Entertain, inspire and uplift before you go. Give em a show. The two minute warning before death. Get your shit together. We don't know about it because the only people who hear it. Die. Some asshole on the bus. Think it was a couch out on the town.
Use that time. To entertain. To leave something behind. Do something hey. Give a little two minute speech.
Tell them! It's your last time to tell them anything. Wax eloquent. Bring it to the rafters and at the last moment proclaim 'if this is not the truth may god strike me dead!'
Let me sleep now. Don't be loud up there. No stirring around like mixed drinks.
Music theorist
Wild fantasy conjurer
blow a kiss
let the wind
send it to her
a mighty force
behind the features
hates old things
anything old
just because we are a part of this generation
doesn't mean we have to let it consume us entirely
pop culture is garbage
shiny things in the sky
kick out your chair
hang out
there
beautiful music.
no one listens to music anymore
selfish and self-fulfilled
a nice and tight rhythm section
did not get numbers
did not get fame
I will live a dream on friday though
a house party show
hopefully good enough
sober enough
to play well enough
to be recognized
as something other than a blemish
on the landscape
but finally
but finally
although there is still so much to do
remember.
tuesday - bass and paper and study and whatever
monday and wednesday are rat races
although tomorrow I have no 288
longer lunch break
work on something with that time
(do not let anything go to waste)
eat every part of the deceased
practice after. sober. read self to sleep.

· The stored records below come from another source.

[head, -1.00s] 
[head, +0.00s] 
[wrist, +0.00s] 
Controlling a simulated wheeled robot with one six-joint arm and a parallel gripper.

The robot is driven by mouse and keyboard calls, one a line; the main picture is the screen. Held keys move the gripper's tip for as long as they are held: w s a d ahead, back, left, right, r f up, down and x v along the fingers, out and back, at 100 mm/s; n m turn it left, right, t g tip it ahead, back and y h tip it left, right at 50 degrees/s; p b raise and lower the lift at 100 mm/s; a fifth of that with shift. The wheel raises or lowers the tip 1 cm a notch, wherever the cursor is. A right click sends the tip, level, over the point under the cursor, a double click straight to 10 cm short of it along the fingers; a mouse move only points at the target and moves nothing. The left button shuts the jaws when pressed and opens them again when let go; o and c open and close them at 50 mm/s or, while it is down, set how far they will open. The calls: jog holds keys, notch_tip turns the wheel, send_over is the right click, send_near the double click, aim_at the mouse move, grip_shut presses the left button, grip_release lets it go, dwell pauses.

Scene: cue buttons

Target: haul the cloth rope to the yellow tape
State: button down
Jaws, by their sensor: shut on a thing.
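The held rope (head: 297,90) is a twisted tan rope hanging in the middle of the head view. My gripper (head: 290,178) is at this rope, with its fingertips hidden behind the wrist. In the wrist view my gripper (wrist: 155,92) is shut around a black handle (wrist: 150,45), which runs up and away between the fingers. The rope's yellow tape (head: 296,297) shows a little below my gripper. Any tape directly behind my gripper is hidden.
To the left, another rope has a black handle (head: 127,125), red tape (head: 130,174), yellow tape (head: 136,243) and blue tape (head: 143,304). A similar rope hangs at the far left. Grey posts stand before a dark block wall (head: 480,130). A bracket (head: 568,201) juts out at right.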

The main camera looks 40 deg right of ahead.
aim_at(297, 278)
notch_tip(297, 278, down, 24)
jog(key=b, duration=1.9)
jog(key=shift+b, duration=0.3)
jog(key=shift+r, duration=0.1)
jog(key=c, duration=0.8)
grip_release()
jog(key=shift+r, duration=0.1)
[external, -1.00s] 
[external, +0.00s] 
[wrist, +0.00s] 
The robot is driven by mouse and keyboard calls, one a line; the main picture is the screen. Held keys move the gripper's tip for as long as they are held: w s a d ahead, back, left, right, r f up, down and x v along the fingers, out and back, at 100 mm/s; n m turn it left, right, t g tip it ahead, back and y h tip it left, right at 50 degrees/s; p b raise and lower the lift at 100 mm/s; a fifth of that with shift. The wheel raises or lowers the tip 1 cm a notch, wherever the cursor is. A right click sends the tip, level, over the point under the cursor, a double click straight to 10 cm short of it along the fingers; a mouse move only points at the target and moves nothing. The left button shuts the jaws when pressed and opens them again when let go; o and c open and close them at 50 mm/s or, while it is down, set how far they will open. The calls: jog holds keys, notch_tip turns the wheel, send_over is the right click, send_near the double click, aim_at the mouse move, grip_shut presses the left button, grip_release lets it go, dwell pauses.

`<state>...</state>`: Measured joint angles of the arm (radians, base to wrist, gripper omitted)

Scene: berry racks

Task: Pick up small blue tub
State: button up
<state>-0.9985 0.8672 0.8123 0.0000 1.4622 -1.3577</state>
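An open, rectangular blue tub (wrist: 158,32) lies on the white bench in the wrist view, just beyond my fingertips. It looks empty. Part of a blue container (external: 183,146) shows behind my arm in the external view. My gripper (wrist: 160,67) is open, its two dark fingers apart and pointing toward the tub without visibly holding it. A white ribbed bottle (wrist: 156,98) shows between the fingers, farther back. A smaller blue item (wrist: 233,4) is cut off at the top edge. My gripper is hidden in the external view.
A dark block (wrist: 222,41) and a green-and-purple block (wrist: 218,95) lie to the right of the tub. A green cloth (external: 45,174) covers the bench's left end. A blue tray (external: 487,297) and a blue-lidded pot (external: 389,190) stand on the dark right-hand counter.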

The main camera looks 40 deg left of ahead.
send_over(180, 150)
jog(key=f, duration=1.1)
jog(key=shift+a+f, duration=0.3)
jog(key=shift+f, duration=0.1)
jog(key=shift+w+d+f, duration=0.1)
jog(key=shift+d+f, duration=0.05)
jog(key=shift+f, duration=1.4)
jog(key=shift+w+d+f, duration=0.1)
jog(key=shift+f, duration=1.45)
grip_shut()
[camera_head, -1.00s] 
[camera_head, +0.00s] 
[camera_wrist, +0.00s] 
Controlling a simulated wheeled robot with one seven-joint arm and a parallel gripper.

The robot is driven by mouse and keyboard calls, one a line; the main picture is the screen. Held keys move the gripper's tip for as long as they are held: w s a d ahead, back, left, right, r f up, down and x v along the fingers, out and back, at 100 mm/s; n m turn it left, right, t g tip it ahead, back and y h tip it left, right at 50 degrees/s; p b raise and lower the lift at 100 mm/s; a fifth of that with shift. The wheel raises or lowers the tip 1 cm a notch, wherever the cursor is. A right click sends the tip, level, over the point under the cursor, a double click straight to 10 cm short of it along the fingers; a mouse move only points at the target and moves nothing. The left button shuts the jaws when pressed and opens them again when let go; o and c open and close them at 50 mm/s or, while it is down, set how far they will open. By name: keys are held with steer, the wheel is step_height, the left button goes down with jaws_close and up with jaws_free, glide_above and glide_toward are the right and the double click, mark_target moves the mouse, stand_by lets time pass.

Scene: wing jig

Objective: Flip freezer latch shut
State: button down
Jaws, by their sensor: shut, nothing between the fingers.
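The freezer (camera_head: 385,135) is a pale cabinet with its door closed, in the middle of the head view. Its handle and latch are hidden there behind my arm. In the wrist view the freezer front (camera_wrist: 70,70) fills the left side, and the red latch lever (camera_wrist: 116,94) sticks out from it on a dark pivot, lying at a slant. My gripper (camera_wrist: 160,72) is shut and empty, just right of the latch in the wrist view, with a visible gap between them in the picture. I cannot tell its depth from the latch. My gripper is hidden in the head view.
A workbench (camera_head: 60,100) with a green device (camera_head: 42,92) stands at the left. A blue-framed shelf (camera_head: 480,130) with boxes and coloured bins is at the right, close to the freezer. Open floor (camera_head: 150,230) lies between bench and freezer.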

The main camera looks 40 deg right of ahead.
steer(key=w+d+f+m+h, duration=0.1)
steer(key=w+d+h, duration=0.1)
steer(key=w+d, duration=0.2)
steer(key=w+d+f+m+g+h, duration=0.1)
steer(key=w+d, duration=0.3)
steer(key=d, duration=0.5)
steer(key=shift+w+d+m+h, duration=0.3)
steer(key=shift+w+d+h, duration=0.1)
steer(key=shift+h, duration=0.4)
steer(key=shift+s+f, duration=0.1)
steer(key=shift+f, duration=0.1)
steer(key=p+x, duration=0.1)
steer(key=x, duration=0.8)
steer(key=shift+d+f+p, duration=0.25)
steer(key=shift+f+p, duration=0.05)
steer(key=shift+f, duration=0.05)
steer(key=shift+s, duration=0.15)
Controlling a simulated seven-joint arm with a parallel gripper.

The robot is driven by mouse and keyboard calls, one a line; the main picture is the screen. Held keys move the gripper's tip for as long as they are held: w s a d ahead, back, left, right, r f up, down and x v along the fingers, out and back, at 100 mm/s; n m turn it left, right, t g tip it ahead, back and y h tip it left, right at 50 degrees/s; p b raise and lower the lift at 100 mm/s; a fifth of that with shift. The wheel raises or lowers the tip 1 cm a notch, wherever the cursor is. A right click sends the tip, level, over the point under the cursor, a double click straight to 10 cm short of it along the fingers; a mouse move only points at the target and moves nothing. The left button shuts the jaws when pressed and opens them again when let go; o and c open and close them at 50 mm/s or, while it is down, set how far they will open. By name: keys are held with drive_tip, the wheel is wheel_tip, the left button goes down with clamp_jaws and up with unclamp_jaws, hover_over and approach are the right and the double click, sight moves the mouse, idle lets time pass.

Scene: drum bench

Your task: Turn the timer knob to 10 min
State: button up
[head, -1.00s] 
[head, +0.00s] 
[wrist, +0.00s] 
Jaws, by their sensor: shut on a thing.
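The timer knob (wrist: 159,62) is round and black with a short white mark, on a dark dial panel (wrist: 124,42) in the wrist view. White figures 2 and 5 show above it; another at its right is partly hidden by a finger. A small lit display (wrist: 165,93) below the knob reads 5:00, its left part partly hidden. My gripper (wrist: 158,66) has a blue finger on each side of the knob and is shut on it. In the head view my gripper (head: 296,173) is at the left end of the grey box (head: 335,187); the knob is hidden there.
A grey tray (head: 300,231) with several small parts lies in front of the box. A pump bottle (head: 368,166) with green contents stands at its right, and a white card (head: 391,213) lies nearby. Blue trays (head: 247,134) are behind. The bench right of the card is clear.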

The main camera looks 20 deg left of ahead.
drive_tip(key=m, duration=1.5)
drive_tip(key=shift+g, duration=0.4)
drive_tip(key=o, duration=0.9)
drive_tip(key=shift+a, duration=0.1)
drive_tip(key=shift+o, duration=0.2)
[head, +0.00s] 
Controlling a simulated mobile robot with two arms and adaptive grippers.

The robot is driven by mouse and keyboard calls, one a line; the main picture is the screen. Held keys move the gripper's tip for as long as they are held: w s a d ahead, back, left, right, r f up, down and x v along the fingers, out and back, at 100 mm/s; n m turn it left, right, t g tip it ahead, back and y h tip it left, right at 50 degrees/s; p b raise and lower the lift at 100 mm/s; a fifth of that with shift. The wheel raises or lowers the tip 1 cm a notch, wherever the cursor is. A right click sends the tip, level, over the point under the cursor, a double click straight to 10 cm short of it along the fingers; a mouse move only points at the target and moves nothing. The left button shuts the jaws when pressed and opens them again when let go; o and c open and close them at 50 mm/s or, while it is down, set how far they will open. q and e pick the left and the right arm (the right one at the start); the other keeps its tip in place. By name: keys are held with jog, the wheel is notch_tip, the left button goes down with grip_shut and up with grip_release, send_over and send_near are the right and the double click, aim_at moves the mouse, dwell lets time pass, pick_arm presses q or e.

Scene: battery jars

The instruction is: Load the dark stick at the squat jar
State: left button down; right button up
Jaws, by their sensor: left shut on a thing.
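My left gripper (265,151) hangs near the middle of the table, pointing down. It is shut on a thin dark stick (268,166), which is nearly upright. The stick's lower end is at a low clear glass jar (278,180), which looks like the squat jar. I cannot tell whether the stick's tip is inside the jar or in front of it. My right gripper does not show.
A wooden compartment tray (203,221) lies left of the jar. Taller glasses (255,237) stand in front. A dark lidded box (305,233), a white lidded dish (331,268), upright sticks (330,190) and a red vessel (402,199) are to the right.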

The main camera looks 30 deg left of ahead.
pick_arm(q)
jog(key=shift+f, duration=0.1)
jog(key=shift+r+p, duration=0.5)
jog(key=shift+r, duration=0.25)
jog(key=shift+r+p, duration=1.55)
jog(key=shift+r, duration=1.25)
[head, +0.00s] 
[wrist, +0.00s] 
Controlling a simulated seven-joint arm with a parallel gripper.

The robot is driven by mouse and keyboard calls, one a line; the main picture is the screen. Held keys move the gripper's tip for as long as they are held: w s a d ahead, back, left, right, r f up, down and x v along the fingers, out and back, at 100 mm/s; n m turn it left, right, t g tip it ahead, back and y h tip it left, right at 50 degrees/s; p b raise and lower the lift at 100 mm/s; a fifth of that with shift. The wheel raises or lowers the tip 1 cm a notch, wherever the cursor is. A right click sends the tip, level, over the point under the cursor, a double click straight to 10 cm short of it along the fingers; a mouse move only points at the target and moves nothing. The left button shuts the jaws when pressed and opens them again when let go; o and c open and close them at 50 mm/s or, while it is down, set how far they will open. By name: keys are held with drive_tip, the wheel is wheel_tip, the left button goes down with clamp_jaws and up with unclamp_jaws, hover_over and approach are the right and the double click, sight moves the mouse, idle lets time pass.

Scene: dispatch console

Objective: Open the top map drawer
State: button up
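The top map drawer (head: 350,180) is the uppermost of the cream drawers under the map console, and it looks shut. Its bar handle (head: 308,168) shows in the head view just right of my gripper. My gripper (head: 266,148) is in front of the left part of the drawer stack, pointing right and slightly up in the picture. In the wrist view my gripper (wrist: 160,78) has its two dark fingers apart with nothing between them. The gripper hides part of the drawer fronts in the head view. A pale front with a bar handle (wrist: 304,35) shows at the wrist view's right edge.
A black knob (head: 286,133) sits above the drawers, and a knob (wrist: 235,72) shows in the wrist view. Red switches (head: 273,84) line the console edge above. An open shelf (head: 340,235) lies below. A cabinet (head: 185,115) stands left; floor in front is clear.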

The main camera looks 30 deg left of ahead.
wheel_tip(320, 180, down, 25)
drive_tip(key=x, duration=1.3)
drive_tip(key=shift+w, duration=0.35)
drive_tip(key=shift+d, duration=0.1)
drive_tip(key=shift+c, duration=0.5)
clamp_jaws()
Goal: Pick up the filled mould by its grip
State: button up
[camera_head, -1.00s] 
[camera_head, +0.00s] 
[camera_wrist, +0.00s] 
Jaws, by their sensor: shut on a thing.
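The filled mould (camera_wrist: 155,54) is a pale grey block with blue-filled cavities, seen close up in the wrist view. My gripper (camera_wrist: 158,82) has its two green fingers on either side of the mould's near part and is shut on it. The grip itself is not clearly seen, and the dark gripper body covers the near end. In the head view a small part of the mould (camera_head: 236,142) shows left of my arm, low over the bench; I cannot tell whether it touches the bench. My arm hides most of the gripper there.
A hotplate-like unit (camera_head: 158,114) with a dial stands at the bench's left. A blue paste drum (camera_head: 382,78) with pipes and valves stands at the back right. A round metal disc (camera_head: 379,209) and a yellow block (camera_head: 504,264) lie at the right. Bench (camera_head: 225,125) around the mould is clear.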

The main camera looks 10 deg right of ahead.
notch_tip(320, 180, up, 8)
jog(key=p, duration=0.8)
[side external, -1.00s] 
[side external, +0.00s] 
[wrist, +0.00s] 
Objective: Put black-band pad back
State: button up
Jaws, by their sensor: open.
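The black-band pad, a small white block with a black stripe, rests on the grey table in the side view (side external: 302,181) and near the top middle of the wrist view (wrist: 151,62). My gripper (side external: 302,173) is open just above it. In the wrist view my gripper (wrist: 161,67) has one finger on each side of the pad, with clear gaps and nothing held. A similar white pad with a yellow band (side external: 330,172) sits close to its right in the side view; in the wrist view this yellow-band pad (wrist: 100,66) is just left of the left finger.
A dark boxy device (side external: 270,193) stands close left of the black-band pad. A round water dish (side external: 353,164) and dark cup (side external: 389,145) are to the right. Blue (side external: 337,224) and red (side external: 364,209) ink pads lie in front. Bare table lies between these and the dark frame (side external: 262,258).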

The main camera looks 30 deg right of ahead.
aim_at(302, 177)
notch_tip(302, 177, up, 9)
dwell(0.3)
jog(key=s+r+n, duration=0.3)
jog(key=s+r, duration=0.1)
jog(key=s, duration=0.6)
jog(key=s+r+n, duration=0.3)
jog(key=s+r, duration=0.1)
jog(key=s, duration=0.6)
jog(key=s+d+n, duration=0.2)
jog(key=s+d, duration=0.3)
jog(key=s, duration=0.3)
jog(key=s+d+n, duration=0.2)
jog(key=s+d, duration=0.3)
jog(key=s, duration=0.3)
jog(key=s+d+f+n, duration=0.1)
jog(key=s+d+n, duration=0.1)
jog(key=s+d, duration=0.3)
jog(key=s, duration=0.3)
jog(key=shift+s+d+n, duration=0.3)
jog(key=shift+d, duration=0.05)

oh othello, you moor of venice.
hear rhythms
fingers must hurt and wrists must be sore
must not be tired
nor restless
this is your life!
live to full capacity! god damn
everything everything
get good at everything
masterpieces and straight A's!
society and self. Succeed
at both!
earn sleep.
earn your sleep.
deserve what is handed to you.
pick up mail on monday.
make positive use of time.
tuesday and thursday are work days.
write that paper, buddy.
***
Sunday night insomnia. The thoughts tear me to pieces like packs of wild dogs. In the woods. I can't climb anything tall enough to escape. (A form of social control.) Wake and bake. All of the things. Chronicle the items in my apartment. No one has seen it! Wow! They would say! Wow! WOw! WOW! wo! This is a mess a happy happy mess. There is evidence of all kinds of demented actions. Drinking self into oblivion. Why is it okay to drink to drink to drink?
I imagined myself, in horror, laying on my back anywhere in the world and feeling the same sense of despondency. No matter what clouds or ceiling above. Everyone likes it here because of the weather. I just want to be surrounded by creative people. Not sun drenched morons, feeling up girls and looking for drugs. No culture. There is no culture. I am surrounded by sun beams, sure. These don't make me want to paint something or take pictures or videos or create anything in general. New songs. Evidence that I exist on this earth. Somewhere.
Evidence that I exist on this earth?
Where? How?
Give me a good night sleep and a content smile. I don't want to be in pain anymore.
I do not want to feel anymore pain. I do not want to drink it away.
I want to be silly and happy. Warm in the polluted confidence of an L.A. night. The sky rise and the eternal city clock ticking away. Everything expensive. Somehow destroying my sensibilities.
I need to explode with passion. Leave clues! Evidence!
maps and directions.
Paint or recordings. A knowledge of how such things work, oh my lord.
Stimulant drugs. Every day.
Fill the prescription and have the confidence to do everything ever like a supervillian wearing a super hero mask.
Have hope. Have excitement. Be passionate and show evidence. (I cared more about art and less about working out. But if my body is happy my mind is happy.)
Build a rocket.
All I feel is repressed. By me. By my environment. By everything and everyone around me. I don't even try to acknowledge recognizable faces anymore. I am a ghost and I will disappear from their lives in an instant or two.
No matter where I go. They will not think about me. There wheels will keep turning. This weather will bury you and someone you will believe all of the lies from various screens and voices.
Question everything. Nothing is safe.
How is it so easy to fold? To give in and buy into the bullshit we are spoonfed? It is shoved into us and somehow we don't notice. I need to go into the forest. Burn them down. There's proof! You assholes! You did this to yourself.
Someone will always always always argue. I am happy to be the voice of dissent but here that is extremely isolating because most are polarized, believing the simplest explanation and thinking so shallow. Dig your graves, boys. Dig your own grave.